14 maggio 2014
JERRY BROTTON
LA STORIA DEL MONDO IN DODICI MAPPE
Feltrinelli, 2013
pagg. 526, euro 39,00
L’idea che le mappe fossero entità a sé stanti, così come la scienza della loro creazione, sono in realtà interpretazioni relativamente recenti. Per migliaia di anni i manufatti che differenti culture hanno chiamato “mappe” furono realizzati da individui che non pensavano che potessero essere disgiunti dalla scrittura di documenti ufficiali, dalla pittura e dal disegno, o dall’iscrizione di diagrammi su una variegata serie di supporti che andavano dalla pietra al legno, alla carta.
I rapporti tra mappe e ciò che oggi chiamiamo geografia sono ancora più sottili. A partire dagli antichi greci la geografia è stata definita come lo studio grafico (gràphein) della terra (ge), ma come disciplina intellettuale a sé stante la geografia, in Occidente, non fu codificata formalmente come materia di studio accademico che a partire dal XIX secolo.
Grazie all’avvincente libro di Jerry Brotton, docente di studi rinascimentali alla Queen Mary University di Londra ed esperto autorevole di storia delle mappe e di cartografia rinascimentale, è possibile fare un viaggio nel tempo e nello spazio e, seguendo la traccia lasciata dalle dodici mappe, comprendere quanto la storia delle carte geografiche abbia modellato la nostra visione del mondo.
Partendo dall’analisi del loro significato, a partire dalle rappresentazioni della storia antica, per finire con le immagini satellitari contemporanee, la ricerca di Brotton ci fornisce la prova di come ciascuna di esse trasmetta un’immagine estremamente personale del mondo. E come il “mondo” sia un concetto sociale, creato dall’uomo.
Le dodici mappe di cui si parla nel libro presentano infatti un disegno dello spazio fisico del mondo che deriva da idee e valori di cui sono permeate. Come dire che una certa visione del mondo produce una mappa del mondo, ma questa definisce, a sua volta, la visione del mondo della cultura che l’ha creata. E si delinea in base a temi che vanno dalla scienza alla politica, la religione e l’economia fino alla globalizzazione.
“Ma non sempre” – sostiene l’autore – “le mappe sono modellate in maniera consapevole o inconsapevole dall’ideologia. Hanno avuto un ruolo nella loro realizzazione anche confuse forze emotive.

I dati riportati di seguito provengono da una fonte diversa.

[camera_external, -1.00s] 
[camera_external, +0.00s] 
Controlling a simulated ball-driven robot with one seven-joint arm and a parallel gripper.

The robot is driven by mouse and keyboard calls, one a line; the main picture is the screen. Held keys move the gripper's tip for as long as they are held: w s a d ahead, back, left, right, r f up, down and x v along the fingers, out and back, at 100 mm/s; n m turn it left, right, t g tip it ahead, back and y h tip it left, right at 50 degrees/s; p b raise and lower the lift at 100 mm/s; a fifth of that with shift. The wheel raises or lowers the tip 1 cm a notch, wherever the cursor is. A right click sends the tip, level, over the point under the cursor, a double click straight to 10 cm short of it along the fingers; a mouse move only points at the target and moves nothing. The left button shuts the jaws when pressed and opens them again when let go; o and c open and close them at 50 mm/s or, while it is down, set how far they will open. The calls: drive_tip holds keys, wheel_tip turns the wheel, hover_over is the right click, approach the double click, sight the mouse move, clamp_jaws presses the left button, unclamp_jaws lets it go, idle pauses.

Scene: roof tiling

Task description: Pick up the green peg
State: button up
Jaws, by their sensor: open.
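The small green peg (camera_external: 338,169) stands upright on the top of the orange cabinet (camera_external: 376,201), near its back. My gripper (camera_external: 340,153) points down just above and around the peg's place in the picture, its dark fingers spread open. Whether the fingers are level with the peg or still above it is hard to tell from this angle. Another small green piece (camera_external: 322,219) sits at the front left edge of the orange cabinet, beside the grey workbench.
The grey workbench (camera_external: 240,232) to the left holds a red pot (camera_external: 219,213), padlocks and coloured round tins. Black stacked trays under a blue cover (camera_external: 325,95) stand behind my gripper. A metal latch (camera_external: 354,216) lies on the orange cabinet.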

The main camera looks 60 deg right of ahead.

Gli esempi riportati nel libro vanno dalla ricerca di uno scambio intellettuale nella mappa islamica del XII secolo alle concezioni globali di tolleranza e uguaglianza nella controversa mappa del mondo pubblicata dallo storico e cartografo tedesco Arno Peters nel 1973.”
La prospettiva cristiana centrata su Gerusalemme della mappamundi di Hereford del XIV sec (n.d.r. una delle più famose mappe medioevali, custodita nella cattedrale di Hereford,Inghilterra); la più antica mappa coreana che mostra la terra intera, compresa l’Europa; la prima autentica visione del mondo globalizzato del cartografo ed esploratore portoghese Diogo Ribeiro agli inizi del XVI sec.; la proiezione degli anni Settanta del Novecento che aveva l’ambizione di dare uguale dignità e importanza al “terzo mondo”; le applicazioni geospaziali secondo Google Earth, non sono dunque che l’innesco per la creazione di mappe in grado di farci meglio comprendere le civiltà che le hanno prodotte. E ci permettono anche di sognare di luoghi sconosciuti che non vedremo mai, di tempi antichi che solo con la fantasia possono essere ricreati.
Forse la migliore definizione metaforica delle mappe, ci suggerisce Brotton, è un graffito impresso a grandi caratteri su un muro che affianca la linea ferroviaria di Paddington Station a Londra e che dice “Ciò che è lontano, è a portata di mano nelle immagini dell’altrove”.
“Il mondo cambia di continuo”, ammonisce Brotton, “dopo quasi due millenni in cui si sono create mappe su pietra, pelli d’animale e carta, le immagini che lo raffigurano sono ora digitalizzate e virtuali, e si trovano ad affrontare il rischio di una rapida obsolescenza. Ma tutte, come le più antiche e ormai sconfessate o imprecise, o dimenticate, restano utili testimonianze del fatto che la storia e la comprensione del nostro mondo passano anche attraverso la storia della definizione degli spazi fisici”.